Exile could be a passage and you may well speak of “passage
people”. Yet, the Middle World is finality beyond exile. For a while at
least the reference pole will remain the land from which you had
wrenched yourself free or from where you were expelled. Then, exile
itself will become the habitat. And in due time, when there’s nothing to
go back to or you’ve lost interest, MOR will take shape and you may
start inhabiting the in-between. The terrain is rugged, the stage bathed in
a dusty grey light. It is not an easy perch. Wieseltier, in another of his
barbed aphorisms, says: “In the modern world, the cruellest thing you can
do to people is to make them ashamed of their complexity.”


One location of the Middle World is where the turfs of the outcast, the
outsider and the outlaw overlap. It could be a dominion of outers. Is it all
shame, therefore? Not on your life!
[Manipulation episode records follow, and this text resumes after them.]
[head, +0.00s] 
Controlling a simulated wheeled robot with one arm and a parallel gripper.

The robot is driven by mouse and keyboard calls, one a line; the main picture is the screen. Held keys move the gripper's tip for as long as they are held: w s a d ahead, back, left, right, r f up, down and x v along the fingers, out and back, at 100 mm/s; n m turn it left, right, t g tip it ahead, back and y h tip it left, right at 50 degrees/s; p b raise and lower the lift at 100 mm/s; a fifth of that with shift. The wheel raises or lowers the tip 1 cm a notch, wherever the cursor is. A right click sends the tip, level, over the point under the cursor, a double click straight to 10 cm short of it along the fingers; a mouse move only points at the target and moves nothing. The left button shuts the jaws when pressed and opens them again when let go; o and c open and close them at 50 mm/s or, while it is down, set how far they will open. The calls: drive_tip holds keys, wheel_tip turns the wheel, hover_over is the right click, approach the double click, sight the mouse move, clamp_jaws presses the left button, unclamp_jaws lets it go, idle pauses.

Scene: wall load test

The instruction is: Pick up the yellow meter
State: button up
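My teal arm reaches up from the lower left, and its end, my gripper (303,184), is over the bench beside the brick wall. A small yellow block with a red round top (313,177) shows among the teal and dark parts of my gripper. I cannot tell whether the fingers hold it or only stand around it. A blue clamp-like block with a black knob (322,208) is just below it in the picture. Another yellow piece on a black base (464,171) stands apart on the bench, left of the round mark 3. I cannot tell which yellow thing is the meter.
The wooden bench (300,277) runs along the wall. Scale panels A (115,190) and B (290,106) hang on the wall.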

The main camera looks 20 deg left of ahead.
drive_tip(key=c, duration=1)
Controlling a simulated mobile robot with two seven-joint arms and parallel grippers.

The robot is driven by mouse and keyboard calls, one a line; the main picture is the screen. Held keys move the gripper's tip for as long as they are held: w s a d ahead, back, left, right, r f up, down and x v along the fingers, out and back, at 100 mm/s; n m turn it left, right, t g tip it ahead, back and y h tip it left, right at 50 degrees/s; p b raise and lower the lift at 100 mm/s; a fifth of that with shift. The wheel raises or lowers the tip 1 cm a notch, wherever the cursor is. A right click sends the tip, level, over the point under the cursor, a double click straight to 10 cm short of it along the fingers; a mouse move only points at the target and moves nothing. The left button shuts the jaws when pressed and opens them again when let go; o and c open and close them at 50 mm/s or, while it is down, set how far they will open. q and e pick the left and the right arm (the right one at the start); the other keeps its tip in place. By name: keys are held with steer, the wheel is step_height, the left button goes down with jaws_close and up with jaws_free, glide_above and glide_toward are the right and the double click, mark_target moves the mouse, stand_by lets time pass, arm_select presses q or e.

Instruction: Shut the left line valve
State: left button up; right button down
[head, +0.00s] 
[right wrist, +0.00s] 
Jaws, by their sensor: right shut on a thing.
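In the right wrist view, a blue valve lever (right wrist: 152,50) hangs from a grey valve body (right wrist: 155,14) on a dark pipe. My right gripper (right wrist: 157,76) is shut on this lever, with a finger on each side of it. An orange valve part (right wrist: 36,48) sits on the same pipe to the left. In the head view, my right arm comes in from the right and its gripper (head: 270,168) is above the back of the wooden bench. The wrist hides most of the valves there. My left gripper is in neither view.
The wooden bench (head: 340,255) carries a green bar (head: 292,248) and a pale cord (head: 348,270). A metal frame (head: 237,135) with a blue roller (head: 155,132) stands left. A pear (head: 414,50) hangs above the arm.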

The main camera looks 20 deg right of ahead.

Listen to this poem written in the
year 1080 by a Chinese world-traveller, Su Tung-p’o, a functionary who
had carnal knowledge of prison and banishment:


A hundred years, free to go, and it’s almost spring;
for the years left, pleasure will be my chief concern.
Out the gate, I do a dance, wind blows my face;
our galloping horses race along as magpies cheer.
I face the wine cup and it’s all a dream,
pick up a poem brush, already inspired.
Why try to fix the blame for troubles past?
Years now I’ve stolen posts I never should have had.


(The translator, Burton Watson, adds that line 3, “I do a dance”, may
as well be interpreted as “I stop to piss”.)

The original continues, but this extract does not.